Some rules are helpful like fire drills, crisis plans, fire exits, safe water quality, a school nurse with resources etc. If we can’t keep children safe, we really can’t do much else.
Reblogged this on David R. Taylor-Thoughts on Education.
See this about the same school, from a brilliant blogger
http://curmudgucation.blogspot.com/2015/07/florida-charter-scam-part-23174.html
Eagle Arts Investigation started three years ago in the Palm Beach Post: (Founder cashed in on Wellington’s Eagle Arts Charter)
July 9, 2015 : “Eagle Arts Academy opened last August with the goal of establishing a performing arts mecca. The school ran up hundreds of thousands of dollars in debt and struggled to put in place its arts-infused curriculum. Palm Beach Post investigation found that it served a very different purpose: filling the bank accounts of its founder’s private businesses.
“Eagle Arts Academy required its roughly 680 students to buy high priced uniform shirts from a company set up by founder Gregory James Blount, a former model and event producer.” Blount said he became interested in starting a charter after emerging from personal bankruptcy in 2010 and operating a small business that gave acting and modeling classes.
“Blount marketed his company to parents and the county school board as a “foundation” to support Eagle Arts,
the company is not a federally recognized nonprofit and little of its revenue from uniform sales went to the school.”
Blount arranged for his company to receive a contract to create the school’s art-infused curriculum despite the fact that he had no education background and had never designed a curriculum.

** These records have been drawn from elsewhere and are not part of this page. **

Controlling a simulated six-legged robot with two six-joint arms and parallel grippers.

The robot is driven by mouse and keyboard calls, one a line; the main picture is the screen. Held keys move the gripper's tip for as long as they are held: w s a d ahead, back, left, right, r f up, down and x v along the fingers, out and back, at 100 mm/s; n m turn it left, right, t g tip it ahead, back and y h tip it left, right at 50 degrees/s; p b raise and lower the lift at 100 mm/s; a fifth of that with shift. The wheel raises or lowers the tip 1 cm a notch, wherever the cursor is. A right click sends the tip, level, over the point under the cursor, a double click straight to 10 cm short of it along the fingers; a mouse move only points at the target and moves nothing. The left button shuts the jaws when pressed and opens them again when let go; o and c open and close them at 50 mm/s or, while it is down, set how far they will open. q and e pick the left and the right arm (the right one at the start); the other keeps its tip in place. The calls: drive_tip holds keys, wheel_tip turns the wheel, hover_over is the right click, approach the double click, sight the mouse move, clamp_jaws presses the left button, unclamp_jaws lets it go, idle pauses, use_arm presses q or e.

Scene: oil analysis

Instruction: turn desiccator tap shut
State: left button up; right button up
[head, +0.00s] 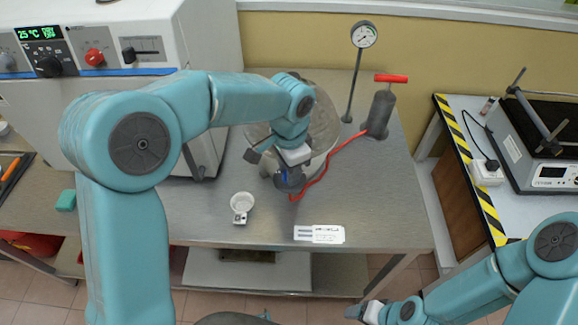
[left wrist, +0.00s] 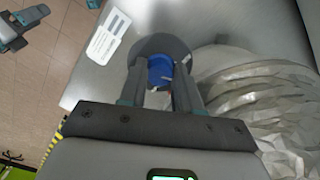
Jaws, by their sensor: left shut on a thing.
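The desiccator (head: 325,125) is a round, clear vessel on the steel bench, partly hidden behind my left arm. In the left wrist view its faceted, see-through body (left wrist: 265,100) fills the right side. My left gripper (head: 285,180) is at the near side of the desiccator. In the left wrist view its two fingers (left wrist: 160,85) are shut on the blue tap (left wrist: 160,70), which sits on a dark round fitting (left wrist: 160,45). The angle of the tap is hard to tell. My right gripper (head: 364,312) is low in the head view, away from the bench; its jaws are unclear.
A red hose (head: 326,172) runs from the tap area to a grey hand pump (head: 380,112) with a red handle. A gauge (head: 364,35) stands behind. A small white dish (head: 242,202) and a white label card (head: 319,234) lie in front. An oven-like unit (head: 210,35) stands left.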

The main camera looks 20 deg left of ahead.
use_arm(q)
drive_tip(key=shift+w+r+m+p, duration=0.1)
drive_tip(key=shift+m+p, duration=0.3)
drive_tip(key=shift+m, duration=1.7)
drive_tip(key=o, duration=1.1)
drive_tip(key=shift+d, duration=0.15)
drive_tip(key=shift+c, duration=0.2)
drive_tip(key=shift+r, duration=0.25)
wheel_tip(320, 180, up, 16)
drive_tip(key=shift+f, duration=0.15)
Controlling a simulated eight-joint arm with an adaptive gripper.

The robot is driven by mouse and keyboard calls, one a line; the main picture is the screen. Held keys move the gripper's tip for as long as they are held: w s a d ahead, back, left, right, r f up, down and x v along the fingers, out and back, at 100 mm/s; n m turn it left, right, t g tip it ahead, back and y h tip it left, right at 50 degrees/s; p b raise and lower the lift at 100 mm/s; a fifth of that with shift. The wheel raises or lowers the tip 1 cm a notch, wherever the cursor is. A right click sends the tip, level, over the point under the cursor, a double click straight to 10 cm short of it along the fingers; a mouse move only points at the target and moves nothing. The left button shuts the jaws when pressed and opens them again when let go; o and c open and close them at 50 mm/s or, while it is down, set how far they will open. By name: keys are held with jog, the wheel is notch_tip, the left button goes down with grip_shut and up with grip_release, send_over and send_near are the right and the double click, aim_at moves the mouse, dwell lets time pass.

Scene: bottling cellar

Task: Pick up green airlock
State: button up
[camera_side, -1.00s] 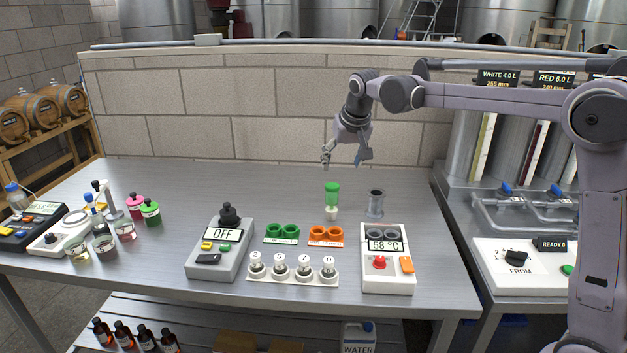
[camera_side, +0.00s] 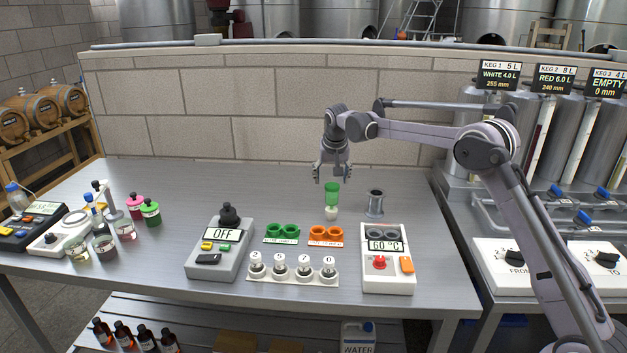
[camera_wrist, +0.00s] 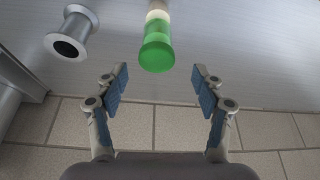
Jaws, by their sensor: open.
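The green airlock (camera_side: 332,188) stands upright on the steel table, with a green upper part and a cream-coloured lower part. In the wrist view the airlock (camera_wrist: 157,52) shows at the top centre, beyond and between the fingers. My gripper (camera_side: 331,180) is above and slightly behind the airlock in the side view. In the wrist view my gripper (camera_wrist: 162,88) is open with nothing between its blue pads. I cannot tell from the side view exactly how far the fingertips are from the airlock.
A grey metal spool-shaped piece (camera_side: 375,203) stands just right of the airlock and also shows in the wrist view (camera_wrist: 72,34). Orange rings (camera_side: 326,233), green rings (camera_side: 281,231), a heater reading 60 °C (camera_side: 388,280) and several white-capped pieces (camera_side: 292,268) stand in front. The table behind is clear.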

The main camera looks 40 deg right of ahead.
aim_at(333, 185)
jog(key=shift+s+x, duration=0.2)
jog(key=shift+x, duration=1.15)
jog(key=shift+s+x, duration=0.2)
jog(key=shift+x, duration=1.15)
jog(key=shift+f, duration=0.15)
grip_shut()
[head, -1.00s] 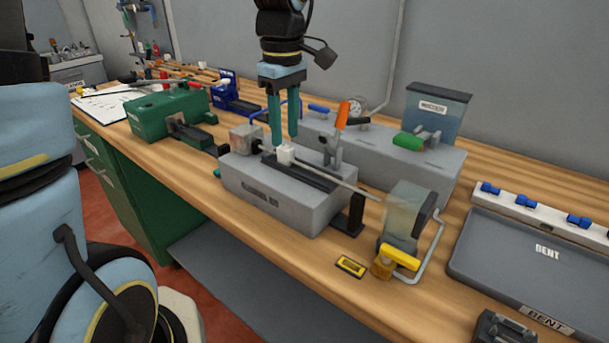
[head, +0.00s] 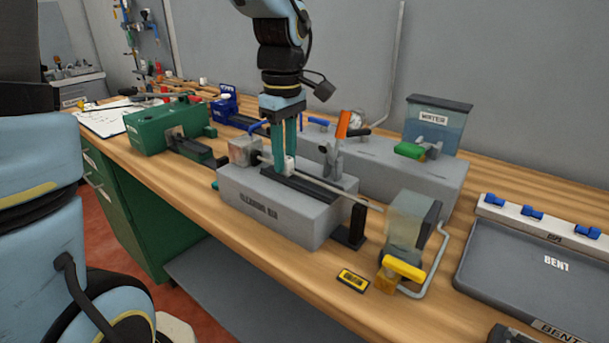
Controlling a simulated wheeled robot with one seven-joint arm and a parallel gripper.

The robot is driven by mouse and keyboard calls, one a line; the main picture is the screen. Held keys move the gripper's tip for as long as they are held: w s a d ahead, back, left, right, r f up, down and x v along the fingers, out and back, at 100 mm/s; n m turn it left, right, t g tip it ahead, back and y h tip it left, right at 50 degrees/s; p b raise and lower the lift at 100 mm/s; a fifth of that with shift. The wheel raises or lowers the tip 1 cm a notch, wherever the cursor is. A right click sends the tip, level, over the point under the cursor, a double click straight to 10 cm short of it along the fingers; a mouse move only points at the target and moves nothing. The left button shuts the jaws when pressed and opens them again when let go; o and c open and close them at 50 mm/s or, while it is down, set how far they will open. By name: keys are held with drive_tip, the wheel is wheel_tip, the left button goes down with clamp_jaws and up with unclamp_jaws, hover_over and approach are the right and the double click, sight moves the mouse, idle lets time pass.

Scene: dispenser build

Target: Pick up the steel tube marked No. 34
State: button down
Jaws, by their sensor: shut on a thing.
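A thin, pale steel tube (head: 347,197) lies lengthwise along a grey block fixture (head: 270,212), running from a box at its left end to a cloudy clear box (head: 408,217) at its right. A small white piece (head: 290,164) sits on the tube; any number on it is too small to read. My gripper (head: 284,170) points straight down over the fixture. Its teal fingers are shut on the tube beside the white piece, and they hide part of it. The tube still lies at fixture level.
An upright orange-handled clamp (head: 342,125) stands close right of my gripper. A green machine (head: 165,127) is at left, and a water tank (head: 437,122) is at the back. A yellow-handled valve (head: 403,268) and a grey tray marked BENT (head: 500,262) are at right.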

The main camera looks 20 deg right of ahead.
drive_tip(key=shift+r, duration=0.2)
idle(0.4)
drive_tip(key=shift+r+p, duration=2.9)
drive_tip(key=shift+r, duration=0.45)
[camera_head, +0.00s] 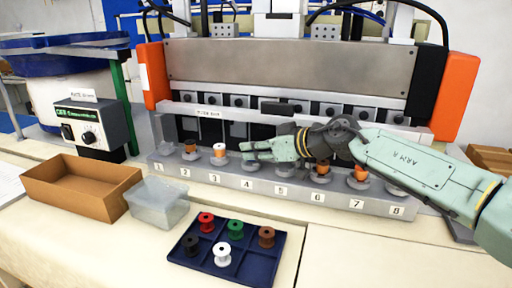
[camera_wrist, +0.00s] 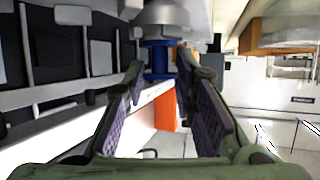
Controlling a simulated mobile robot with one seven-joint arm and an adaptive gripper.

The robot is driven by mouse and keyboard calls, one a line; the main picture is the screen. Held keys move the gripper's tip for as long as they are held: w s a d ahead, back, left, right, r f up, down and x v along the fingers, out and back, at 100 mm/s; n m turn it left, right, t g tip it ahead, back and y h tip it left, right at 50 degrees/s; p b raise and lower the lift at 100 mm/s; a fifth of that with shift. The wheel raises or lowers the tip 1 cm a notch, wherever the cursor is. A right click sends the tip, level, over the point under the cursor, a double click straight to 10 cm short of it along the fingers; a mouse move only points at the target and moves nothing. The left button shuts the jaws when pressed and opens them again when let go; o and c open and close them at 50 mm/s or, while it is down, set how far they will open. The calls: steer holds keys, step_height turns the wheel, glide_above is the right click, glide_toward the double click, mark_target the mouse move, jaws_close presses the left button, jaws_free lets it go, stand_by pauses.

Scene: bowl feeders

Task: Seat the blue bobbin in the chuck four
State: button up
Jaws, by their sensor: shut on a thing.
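The blue bobbin (camera_wrist: 158,60) shows in the wrist view between my fingertips. In the head view my fingers hide it. My gripper (camera_head: 248,151) points left, low over the row of chucks, and is shut on the bobbin. Chuck four (camera_head: 250,168) lies just below the fingertips, above the label 4, and is partly hidden. In the wrist view a silver chuck (camera_wrist: 165,18) meets or nearly meets one end of the bobbin. I cannot tell whether the bobbin is fully down in it.
A navy tray (camera_head: 186,258) holds several coloured bobbins. A cardboard box (camera_head: 75,200) and a clear bin (camera_head: 160,205) stand left. The machine's grey panel (camera_head: 290,65) rises behind the chucks.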

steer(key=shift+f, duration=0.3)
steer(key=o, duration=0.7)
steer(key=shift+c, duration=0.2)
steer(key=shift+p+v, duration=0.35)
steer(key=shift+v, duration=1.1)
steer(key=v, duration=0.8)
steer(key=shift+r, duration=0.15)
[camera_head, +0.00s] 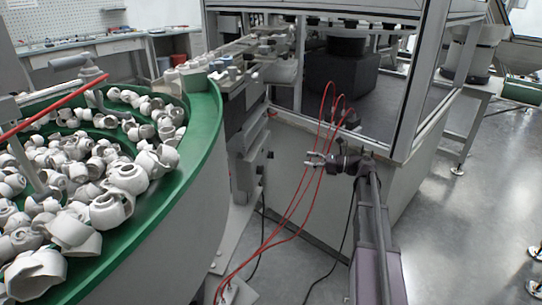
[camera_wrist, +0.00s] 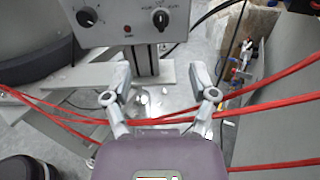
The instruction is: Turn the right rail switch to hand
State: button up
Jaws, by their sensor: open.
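My gripper (camera_head: 312,159) is open and empty in the head view, beside the red hoses at the corner of the glazed cell. In the wrist view its two fingers (camera_wrist: 160,72) stand wide apart. Ahead of them is a grey control box (camera_wrist: 124,27), with a dark rotary switch (camera_wrist: 161,18) on the right of its face and small lettering above it. The switch's white mark looks near upright; I cannot read its setting for sure. The fingers are apart from the switch, below it in the picture.
A larger black knob (camera_wrist: 88,17) sits on the left of the box face. Red hoses (camera_wrist: 75,118) cross the wrist view by the fingers; they also loop beside my gripper in the head view (camera_head: 300,190). A green-rimmed bowl (camera_head: 205,130) of white caps stands left.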

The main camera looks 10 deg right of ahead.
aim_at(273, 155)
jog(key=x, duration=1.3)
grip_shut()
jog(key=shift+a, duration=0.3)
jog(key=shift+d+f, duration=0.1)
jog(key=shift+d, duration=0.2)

Chaos at Eagle Arts: Are kids being educated- Palm Beach Post investigation May 14, 2017. The school is into its third year. So the real question is are the people in Florida education agency’s, elected school board members, superintendent’s office, and district charter school offices doing a good enough job monitoring charters . The Palm Beach County director of the district’s charter school office said that if Eagle Arts continues to struggle to educate students, “it’s possible termination could be set.”